K-Cup inventor expresses regret

K-Cup

The single-use coffee pods are an environmental disaster, with enough discarded ones to circle the earth 12 times in 2014. Talk about a weight on one’s conscience.

John Sylvan is the inventor of the K-cup. Back in 1992, the young Bostonian who didn’t even like coffee was drinking 30 to 40 cups a day in order to create “a better, more customizable, and liberating caffeine experience than the tepid office percolator” (The Atlantic). His hard work paid off, and the K-Cup, a single-use plastic pod containing ground coffee, has rocketed to unforeseen popularity. One out of every 3 American households now has a pod-based coffee maker.

Sylvan sold Keurig to Green Mountain in 1997, which means that he only got $50,000 for a company whose revenue topped $4.7 billion last year. While he wishes he’d hung on longer, an exclusive interview with The Atlantic reveals that he’s most bothered by the environmental implications of what he created:

“I feel bad sometimes that I ever did it.”

It’s quite the legacy to carry on one’s conscience. Mother Jones made a notorious estimate in 2013, saying that there were enough discarded K-Cups to circle the earth 10.5 times. That number was closer to 12 times in 2014.

Keurig claims it’s trying to improve. While the company has promised to make its blockbuster basic model K-Cups fully recyclable by 2020 (only five more years of this waste!), every K-Cup spin-off product released since 2006 is recyclable – but only if you’re willing to separate the coffee grounds and paper, plastic, and metal components at the time of disposal, and your city offers recycling services for plastic #7.

Let’s be honest, though: “A Venn diagram would likely have little overlap between people who pay for the ultra-convenience of K-Cups and people who care enough to painstakingly disassemble said cups after use.”
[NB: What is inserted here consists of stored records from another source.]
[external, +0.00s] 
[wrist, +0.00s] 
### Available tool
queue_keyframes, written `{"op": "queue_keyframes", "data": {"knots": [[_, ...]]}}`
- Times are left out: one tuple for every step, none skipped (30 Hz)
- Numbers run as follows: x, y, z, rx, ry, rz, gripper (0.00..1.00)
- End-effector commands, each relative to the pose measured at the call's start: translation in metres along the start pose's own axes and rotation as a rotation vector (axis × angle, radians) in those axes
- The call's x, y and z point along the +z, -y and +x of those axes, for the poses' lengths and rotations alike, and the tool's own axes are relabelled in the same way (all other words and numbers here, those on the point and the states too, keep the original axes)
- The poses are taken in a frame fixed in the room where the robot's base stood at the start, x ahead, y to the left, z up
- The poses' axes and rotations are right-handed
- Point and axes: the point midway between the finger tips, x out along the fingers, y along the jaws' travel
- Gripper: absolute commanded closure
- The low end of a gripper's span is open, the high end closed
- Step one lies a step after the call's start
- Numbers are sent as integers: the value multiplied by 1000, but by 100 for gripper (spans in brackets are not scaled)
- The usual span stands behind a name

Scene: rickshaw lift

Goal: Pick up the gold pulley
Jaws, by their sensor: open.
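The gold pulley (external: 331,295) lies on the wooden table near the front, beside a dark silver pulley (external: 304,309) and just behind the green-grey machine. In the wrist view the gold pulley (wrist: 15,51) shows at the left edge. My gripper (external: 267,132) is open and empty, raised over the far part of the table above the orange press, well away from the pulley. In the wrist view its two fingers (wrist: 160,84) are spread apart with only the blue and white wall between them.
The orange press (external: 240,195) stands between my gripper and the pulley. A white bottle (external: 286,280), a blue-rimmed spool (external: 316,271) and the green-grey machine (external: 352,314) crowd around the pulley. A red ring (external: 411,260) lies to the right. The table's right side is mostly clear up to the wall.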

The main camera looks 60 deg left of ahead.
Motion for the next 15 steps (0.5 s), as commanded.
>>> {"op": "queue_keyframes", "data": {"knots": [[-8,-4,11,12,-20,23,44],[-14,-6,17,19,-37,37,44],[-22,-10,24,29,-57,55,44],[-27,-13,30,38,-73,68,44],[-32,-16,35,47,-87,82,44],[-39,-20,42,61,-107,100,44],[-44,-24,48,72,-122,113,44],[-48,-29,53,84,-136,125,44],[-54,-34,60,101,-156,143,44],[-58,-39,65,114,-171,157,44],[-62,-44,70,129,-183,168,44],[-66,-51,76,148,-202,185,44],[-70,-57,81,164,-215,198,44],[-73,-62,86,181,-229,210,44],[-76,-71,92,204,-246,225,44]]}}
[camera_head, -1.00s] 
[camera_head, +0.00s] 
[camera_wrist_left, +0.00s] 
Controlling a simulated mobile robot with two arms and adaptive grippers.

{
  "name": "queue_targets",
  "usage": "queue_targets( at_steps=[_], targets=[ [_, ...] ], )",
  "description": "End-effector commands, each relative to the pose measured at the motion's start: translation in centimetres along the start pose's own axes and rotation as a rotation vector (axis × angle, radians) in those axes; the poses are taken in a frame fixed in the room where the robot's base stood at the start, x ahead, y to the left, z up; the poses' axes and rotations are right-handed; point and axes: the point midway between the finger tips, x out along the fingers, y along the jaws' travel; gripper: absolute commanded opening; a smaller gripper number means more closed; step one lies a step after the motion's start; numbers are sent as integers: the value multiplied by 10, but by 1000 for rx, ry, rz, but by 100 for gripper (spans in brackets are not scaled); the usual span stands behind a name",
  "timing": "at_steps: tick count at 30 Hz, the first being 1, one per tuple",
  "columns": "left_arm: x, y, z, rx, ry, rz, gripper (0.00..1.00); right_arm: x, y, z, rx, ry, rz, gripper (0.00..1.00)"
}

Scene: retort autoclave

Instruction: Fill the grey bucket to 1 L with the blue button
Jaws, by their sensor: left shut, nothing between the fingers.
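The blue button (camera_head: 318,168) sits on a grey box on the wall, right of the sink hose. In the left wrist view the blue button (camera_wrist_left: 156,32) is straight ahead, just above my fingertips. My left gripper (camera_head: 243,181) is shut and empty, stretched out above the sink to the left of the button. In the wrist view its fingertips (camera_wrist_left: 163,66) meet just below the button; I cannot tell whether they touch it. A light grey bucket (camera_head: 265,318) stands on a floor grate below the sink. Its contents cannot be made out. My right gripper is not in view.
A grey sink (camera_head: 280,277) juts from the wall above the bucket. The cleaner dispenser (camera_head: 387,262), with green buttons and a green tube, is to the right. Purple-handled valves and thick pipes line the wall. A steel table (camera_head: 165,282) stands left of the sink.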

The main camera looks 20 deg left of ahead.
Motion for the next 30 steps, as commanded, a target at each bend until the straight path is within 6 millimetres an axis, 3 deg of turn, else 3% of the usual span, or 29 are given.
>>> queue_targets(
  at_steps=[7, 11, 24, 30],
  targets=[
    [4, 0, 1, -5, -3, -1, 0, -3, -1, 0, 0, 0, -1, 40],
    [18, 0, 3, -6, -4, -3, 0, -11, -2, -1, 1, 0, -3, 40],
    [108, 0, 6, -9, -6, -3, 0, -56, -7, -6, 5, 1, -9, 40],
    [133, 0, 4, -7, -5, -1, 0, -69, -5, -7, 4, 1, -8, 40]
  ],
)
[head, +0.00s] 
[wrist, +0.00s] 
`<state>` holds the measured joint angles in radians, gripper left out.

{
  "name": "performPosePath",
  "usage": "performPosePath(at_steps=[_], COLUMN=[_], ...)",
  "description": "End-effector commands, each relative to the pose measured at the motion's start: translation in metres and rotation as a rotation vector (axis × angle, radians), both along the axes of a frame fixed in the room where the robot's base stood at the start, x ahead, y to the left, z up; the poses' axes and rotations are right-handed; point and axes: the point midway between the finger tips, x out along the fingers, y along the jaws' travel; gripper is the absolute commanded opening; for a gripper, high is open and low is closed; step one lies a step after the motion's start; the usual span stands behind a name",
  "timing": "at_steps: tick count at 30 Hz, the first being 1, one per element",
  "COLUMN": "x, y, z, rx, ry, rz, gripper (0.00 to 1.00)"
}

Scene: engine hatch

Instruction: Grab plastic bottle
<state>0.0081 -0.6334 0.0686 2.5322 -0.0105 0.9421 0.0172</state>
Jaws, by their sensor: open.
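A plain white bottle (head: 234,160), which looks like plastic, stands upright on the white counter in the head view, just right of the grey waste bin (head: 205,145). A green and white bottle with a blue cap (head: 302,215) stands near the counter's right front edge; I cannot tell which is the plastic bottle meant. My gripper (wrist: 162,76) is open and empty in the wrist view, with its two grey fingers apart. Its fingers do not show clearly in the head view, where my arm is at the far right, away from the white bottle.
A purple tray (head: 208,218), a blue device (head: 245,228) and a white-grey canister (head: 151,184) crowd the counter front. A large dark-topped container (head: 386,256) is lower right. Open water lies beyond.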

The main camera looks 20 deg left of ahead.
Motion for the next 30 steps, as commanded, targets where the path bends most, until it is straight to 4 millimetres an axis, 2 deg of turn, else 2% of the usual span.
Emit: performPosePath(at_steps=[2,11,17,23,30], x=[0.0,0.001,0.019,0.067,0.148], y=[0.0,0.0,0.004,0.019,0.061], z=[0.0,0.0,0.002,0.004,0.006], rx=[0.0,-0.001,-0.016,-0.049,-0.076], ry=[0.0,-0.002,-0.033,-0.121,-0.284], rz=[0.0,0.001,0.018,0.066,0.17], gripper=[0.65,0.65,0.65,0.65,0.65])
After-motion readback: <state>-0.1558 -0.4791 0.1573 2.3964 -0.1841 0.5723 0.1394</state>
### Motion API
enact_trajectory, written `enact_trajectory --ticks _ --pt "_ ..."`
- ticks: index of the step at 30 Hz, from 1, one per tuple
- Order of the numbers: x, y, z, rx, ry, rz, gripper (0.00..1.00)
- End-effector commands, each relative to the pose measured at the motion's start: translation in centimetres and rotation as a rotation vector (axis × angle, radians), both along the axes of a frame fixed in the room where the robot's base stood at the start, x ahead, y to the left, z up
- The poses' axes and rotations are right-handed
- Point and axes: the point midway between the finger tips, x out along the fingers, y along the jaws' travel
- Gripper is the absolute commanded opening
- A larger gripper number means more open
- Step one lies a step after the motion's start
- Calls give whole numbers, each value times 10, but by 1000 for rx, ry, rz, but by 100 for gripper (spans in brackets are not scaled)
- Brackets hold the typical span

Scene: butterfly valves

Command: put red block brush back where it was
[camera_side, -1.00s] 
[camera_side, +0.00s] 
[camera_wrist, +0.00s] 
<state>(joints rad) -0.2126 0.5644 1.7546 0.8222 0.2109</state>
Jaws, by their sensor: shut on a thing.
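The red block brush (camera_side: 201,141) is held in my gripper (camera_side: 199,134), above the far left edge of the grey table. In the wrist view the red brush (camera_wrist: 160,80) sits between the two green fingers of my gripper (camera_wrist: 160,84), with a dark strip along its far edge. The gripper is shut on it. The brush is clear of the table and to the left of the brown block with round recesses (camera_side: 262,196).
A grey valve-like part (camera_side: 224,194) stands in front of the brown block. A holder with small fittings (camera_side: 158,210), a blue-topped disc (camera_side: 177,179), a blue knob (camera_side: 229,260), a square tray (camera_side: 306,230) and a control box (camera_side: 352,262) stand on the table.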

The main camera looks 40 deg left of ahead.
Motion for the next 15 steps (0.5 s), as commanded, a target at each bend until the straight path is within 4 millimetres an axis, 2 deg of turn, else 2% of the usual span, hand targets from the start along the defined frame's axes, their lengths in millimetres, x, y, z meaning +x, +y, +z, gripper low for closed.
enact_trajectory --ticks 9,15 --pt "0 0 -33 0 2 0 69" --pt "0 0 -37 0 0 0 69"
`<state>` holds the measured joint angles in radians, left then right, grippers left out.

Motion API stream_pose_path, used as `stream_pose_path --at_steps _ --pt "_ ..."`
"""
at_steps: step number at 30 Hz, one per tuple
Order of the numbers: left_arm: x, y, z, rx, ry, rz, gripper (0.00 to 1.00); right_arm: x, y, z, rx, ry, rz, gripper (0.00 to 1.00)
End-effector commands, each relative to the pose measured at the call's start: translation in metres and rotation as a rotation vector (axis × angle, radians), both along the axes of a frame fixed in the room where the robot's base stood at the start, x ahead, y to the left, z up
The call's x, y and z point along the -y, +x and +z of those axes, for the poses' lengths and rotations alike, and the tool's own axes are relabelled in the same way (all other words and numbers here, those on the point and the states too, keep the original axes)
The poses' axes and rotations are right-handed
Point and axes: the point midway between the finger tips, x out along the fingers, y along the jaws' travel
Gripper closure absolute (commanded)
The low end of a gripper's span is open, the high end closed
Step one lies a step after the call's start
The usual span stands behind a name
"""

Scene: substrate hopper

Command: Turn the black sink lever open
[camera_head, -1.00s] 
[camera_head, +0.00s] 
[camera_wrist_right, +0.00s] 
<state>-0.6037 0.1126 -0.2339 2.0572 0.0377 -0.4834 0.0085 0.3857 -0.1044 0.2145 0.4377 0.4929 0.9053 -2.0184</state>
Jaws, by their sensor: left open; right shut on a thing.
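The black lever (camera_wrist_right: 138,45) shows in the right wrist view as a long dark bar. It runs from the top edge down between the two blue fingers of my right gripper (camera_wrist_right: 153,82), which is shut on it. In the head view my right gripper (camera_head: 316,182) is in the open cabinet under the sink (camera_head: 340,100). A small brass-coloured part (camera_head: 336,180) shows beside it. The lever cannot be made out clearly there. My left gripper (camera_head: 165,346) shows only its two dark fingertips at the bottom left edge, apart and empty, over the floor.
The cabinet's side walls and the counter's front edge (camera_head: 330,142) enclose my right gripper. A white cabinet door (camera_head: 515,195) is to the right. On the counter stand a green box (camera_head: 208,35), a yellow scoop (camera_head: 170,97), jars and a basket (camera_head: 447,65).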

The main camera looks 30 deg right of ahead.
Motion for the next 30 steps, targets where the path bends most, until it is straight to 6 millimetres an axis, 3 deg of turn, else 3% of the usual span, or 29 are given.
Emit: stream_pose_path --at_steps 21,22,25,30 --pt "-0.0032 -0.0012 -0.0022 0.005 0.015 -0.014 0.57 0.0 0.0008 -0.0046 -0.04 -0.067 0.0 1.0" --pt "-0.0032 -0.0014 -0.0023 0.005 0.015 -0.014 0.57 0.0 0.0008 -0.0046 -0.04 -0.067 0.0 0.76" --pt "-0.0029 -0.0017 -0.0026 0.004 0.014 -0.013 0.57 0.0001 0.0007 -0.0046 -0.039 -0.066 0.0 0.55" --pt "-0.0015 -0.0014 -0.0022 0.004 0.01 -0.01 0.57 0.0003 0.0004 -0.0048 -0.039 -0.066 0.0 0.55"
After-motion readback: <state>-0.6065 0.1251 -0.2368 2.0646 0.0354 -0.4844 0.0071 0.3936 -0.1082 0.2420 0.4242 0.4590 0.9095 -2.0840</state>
Sylvan does not even own a Keurig machine. “I don’t have one. They’re kind of expensive to use. Plus it’s not like drip coffee is hard to make,” he told The Atlantic. It’s true that once you have a coffee pod machine, it owns you. Although the machines are relatively cheap to buy up front (around $63), the coffee pods work out to cost around $40 per pound – an astronomical price to pay for coffee.

Despite the cost and the excessive amount of unrecycled plastic getting shuffled off to landfills, a shocking number of people keep buying and tossing. Sylvan say he understands the appeal of coffee pods and why people cling to their destructive habit:“It’s like a cigarette for coffee, a single-serve delivery mechanism for an addictive substance.”

Consumer backlash is growing. This past winter, TreeHugger reported on the K-Cup Godzilla mock-horror clip released by a Halifax film studio, and its accompanying hashtag #KilltheKCup is popular on Twitter. There’s also a petition at KilltheKCup.orgurging Keurig to improve its product.

The best form of protest, however, remains good old-fashioned consumer choice. Don’t buy a pod-based coffee maker and figure out a better zero-waste strategy for getting your daily caffeine fix. Check out Melissa’s story on “9 low-tech ways to brew great coffee with minimal waste” if you need ideas. Also, be sure to drink all the coffee you make, since many households toss an estimated 12 to 15 percent of the coffee they brew, which adds up to a lot of wasted water.